**WHAT IS REQUIRED:** Transcribe each line of the material as it is, and drop any picture.

* Begin *

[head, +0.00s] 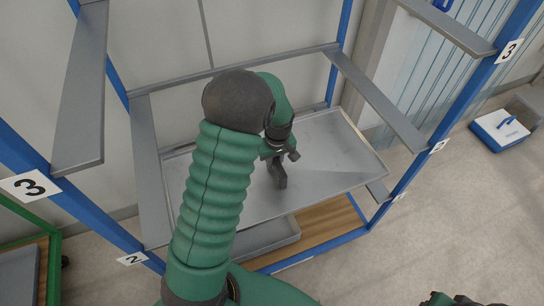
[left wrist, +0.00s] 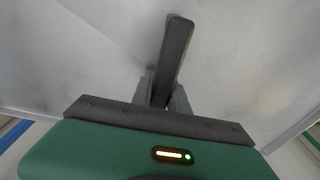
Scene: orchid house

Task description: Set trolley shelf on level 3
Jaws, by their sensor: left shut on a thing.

* End *

**SOLUTION FOR THIS EXERCISE:**
[head, +0.00s] 
[left wrist, +0.00s] 
Scene: orchid house

Task description: Set trolley shelf on level 3
Jaws, by their sensor: left shut on a thing.

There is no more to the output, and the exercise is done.